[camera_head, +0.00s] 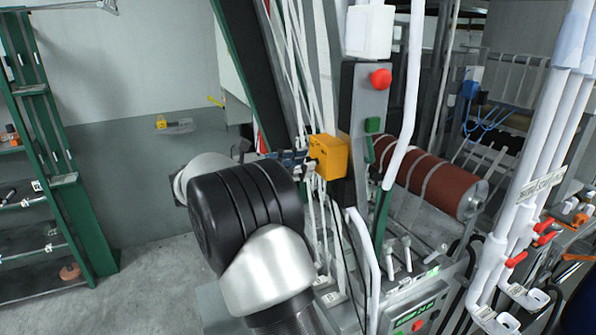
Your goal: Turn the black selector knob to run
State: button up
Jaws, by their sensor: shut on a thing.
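A yellow box (330,157) is mounted on the grey machine post at the middle of the head view. The black selector knob (312,160) is on the box's left-facing side, small, dark and mostly covered by my gripper. My gripper (303,158) reaches in from the left behind my arm, its fingertips at that side of the box and shut on the knob. The knob's pointer and any run marking cannot be made out.
White webbing strands (297,60) hang beside the gripper. A red-brown roller (430,185) and white pipes (545,140) are on the right. The left floor is clear.

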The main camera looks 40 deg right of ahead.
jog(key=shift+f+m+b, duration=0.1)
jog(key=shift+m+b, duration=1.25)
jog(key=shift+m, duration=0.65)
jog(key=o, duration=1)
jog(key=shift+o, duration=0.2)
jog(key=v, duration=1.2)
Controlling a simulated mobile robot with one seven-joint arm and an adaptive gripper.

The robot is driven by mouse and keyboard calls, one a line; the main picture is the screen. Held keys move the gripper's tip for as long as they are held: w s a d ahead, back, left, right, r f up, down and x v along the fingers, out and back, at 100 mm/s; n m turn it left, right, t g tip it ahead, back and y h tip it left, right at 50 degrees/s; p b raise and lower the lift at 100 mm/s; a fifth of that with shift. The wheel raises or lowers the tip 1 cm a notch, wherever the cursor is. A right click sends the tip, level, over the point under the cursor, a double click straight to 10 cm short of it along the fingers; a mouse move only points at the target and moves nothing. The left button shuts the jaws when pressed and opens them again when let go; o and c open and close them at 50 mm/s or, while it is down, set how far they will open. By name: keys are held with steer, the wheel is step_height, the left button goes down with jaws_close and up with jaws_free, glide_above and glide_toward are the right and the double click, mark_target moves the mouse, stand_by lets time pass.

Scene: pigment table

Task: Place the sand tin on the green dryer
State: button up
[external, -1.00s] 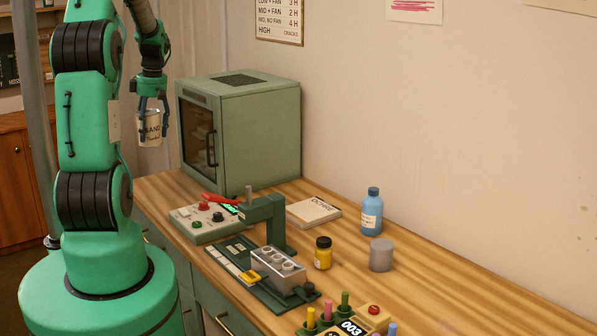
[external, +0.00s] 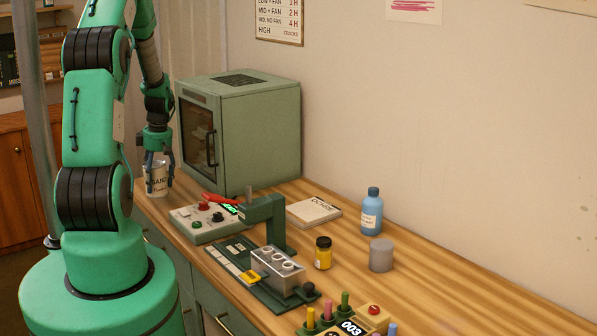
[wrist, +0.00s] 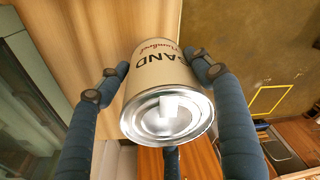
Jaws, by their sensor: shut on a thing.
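The sand tin (external: 156,184), a cream can lettered SAND, is held upright by my gripper (external: 159,176) at the left end of the table, left of the dryer's door. In the wrist view the tin (wrist: 158,80) sits between the dark blue fingers, with its silver end toward the camera. My gripper (wrist: 155,75) is shut on it. The green dryer (external: 255,130) is a boxy cabinet with a flat top, a dark vent grille and a glass door that looks shut. The tin is well below the dryer's top. Whether its base touches the table is unclear.
The wooden table (external: 440,290) runs to the right. In front of the dryer stands a control box (external: 200,226) with knobs.

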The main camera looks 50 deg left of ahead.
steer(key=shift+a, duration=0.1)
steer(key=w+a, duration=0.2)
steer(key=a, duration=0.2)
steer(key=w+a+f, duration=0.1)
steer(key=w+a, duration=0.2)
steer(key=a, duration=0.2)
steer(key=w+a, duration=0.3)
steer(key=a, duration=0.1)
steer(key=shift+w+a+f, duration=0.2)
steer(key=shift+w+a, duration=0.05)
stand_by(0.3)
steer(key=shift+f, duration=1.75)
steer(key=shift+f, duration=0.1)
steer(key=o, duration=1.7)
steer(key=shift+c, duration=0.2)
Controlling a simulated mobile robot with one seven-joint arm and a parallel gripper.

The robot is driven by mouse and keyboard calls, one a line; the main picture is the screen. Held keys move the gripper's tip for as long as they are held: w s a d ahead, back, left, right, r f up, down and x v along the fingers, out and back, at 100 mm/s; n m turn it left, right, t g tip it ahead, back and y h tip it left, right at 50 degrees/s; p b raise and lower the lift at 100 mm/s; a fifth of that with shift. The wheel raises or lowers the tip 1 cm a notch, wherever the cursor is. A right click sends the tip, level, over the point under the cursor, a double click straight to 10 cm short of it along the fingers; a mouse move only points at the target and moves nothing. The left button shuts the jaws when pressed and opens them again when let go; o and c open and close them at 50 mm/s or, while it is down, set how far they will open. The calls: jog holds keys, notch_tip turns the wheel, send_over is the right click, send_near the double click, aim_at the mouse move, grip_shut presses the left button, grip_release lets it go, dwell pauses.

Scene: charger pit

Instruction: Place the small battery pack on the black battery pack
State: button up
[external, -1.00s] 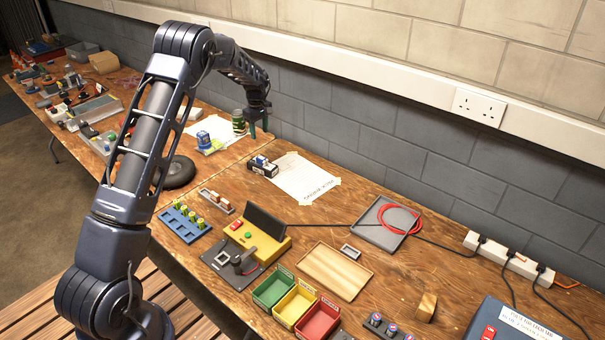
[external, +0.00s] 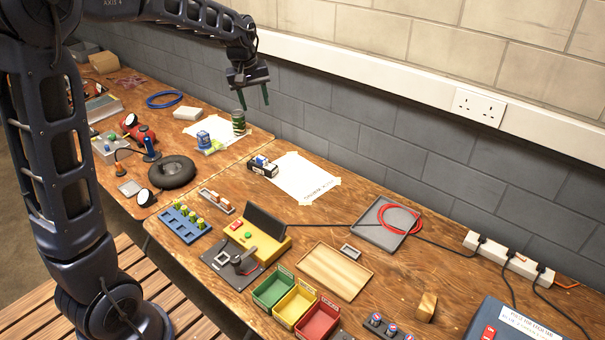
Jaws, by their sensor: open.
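A black battery pack (external: 268,172) with a pale label on its side lies on the wooden bench, at the left edge of a white paper sheet. A small blue and white block, which looks like the small battery pack (external: 260,161), rests on top of it. My gripper (external: 255,104) is open and empty, fingers pointing down. It hangs in the air in front of the grey wall, well above the packs and apart from them.
A dark green can (external: 239,122) and a blue-and-white object (external: 203,139) stand left of the packs. The white sheet (external: 303,180) is bare. A yellow console (external: 264,240), coloured bins (external: 296,303) and a grey tray (external: 381,225) occupy the bench nearer and right.

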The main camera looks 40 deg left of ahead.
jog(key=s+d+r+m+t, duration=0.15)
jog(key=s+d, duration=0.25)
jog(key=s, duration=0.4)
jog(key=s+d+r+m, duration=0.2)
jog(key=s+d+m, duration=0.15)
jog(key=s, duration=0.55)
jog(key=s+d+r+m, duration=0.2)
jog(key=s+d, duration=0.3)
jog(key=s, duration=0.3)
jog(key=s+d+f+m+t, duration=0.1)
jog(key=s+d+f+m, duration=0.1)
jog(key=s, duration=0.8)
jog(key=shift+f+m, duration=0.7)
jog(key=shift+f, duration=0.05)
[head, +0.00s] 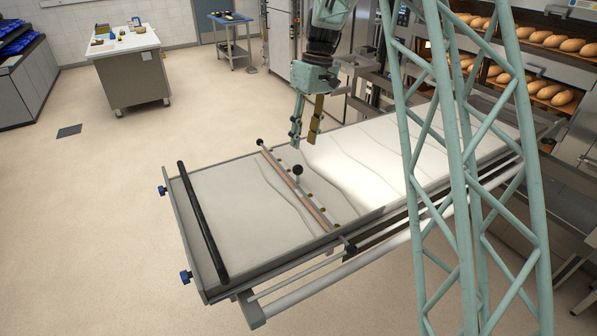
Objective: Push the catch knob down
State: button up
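A black ball knob (298,170) stands on a short stem near the middle of a crossbar (296,186) that spans the pale cloth bed (233,205) of a long loader. I take it for the catch knob. Smaller black knobs show at the bar's far end (259,142) and at its near end (350,250). My gripper (304,141) points down above and slightly behind the middle knob in the picture. Its two fingers are apart with nothing between them. It appears clear of the knob, but the exact height gap cannot be told.
A black handle bar (202,222) crosses the loader's left end, with blue knobs (186,276) on the frame. My green lattice column covers part of the loader at right. Deck ovens with bread loaves (548,92) stand at right.

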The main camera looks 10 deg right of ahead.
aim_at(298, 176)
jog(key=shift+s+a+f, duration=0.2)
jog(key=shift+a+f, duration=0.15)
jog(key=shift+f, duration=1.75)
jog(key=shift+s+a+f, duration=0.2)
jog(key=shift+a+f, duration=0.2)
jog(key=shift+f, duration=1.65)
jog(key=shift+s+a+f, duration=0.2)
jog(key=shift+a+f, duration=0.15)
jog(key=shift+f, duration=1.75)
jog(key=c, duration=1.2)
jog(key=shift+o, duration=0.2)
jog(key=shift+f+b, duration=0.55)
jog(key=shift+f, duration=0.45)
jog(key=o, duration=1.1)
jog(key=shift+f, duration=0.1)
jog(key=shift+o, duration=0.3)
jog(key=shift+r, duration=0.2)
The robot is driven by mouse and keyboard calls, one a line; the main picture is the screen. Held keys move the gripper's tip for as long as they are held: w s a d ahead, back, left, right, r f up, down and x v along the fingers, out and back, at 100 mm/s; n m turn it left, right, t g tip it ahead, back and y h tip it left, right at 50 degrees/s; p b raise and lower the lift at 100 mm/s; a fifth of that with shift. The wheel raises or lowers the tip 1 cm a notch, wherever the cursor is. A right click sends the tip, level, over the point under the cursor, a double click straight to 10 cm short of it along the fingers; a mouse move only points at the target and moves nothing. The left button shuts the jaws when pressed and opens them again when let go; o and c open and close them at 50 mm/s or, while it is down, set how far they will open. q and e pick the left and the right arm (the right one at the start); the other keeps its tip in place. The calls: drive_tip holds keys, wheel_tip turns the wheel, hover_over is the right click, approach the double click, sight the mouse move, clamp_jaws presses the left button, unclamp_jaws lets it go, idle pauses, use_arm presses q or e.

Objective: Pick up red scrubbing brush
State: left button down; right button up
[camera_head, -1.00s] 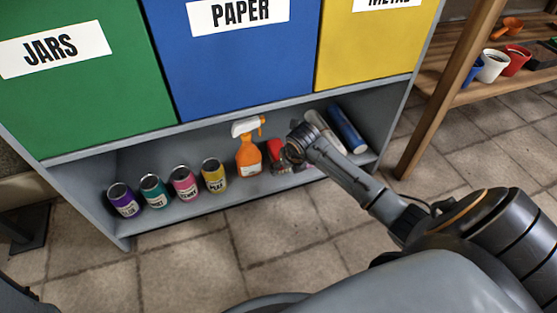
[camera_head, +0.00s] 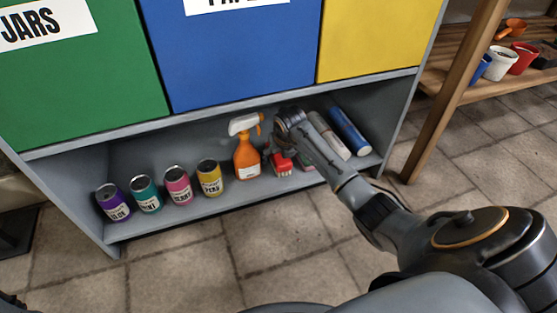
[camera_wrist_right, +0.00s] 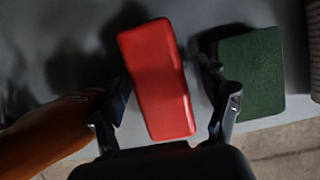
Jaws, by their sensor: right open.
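The red scrubbing brush (camera_head: 282,163) lies on the low grey shelf, between the orange spray bottle and a green block, partly hidden by my right arm in the head view. In the right wrist view the red brush (camera_wrist_right: 157,80) lies between the two fingers of my right gripper (camera_wrist_right: 165,105). The fingers are open, one on each side of it, and I cannot tell whether they touch it. In the head view the right gripper is mostly hidden behind its own wrist, above the brush. My left gripper is not in view.
The orange spray bottle (camera_head: 246,153) stands close left of the brush. A green block (camera_wrist_right: 250,72) lies close right, near a finger. Several labelled cans (camera_head: 210,178) stand further left. Blue and white cylinders (camera_head: 348,130) lie at the right. The bins (camera_head: 245,60) rise above the shelf.

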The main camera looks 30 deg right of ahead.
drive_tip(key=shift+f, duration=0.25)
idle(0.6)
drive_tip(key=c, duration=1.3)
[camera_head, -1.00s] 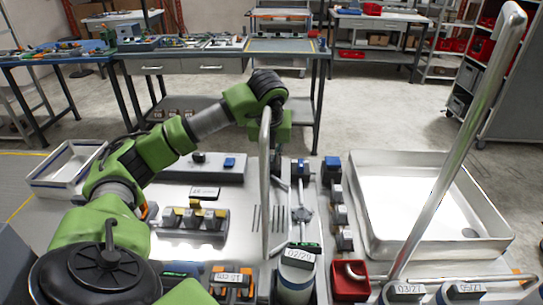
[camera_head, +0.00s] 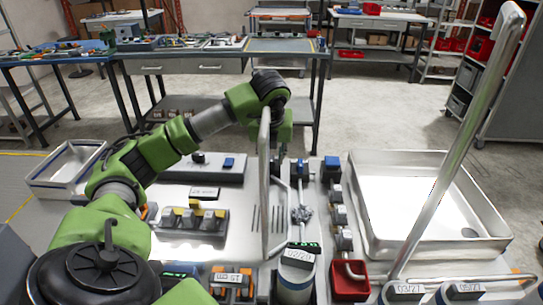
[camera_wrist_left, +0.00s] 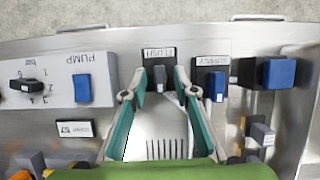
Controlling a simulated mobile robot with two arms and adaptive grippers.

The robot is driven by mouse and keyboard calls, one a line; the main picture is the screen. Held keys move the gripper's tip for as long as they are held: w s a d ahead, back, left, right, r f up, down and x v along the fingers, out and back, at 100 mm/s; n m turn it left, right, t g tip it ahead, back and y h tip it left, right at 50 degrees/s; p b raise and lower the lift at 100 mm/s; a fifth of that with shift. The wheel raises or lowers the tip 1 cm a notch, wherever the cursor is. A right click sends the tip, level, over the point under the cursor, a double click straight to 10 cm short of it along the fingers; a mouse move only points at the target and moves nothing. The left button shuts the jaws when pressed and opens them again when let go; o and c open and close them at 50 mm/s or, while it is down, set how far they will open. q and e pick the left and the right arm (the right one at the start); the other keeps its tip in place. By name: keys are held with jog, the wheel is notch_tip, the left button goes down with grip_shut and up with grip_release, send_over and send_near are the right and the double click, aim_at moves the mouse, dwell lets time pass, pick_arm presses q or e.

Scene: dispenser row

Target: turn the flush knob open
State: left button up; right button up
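The flush knob (camera_wrist_left: 159,76) is a small dark knob under a FLUSH label in the left wrist view, with its handle pointing up and down the picture. My left gripper (camera_wrist_left: 159,84) is open, with one finger on each side of the knob; I cannot tell if either touches it. In the head view my left gripper (camera_head: 279,150) is partly hidden behind a metal pipe, and the flush knob cannot be made out. My right gripper is not in view.
A blue SUPPLY knob (camera_wrist_left: 217,84) stands close to the right finger. A PUMP panel (camera_wrist_left: 62,80) with a blue switch is on the left. An upright metal pipe (camera_head: 264,190) stands before the gripper. A white basin (camera_head: 365,235) is on the right.

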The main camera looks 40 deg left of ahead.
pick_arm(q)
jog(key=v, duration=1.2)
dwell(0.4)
▬▬▬
» DO THIS
Look through the entries and return every line where "Controlling" appears.

» TASK RESULT
Controlling a simulated mobile robot with one seven-joint arm and an adaptive gripper.
Controlling a simulated mobile robot with one seven-joint arm and a parallel gripper.
Controlling a simulated mobile robot with two arms and adaptive grippers.

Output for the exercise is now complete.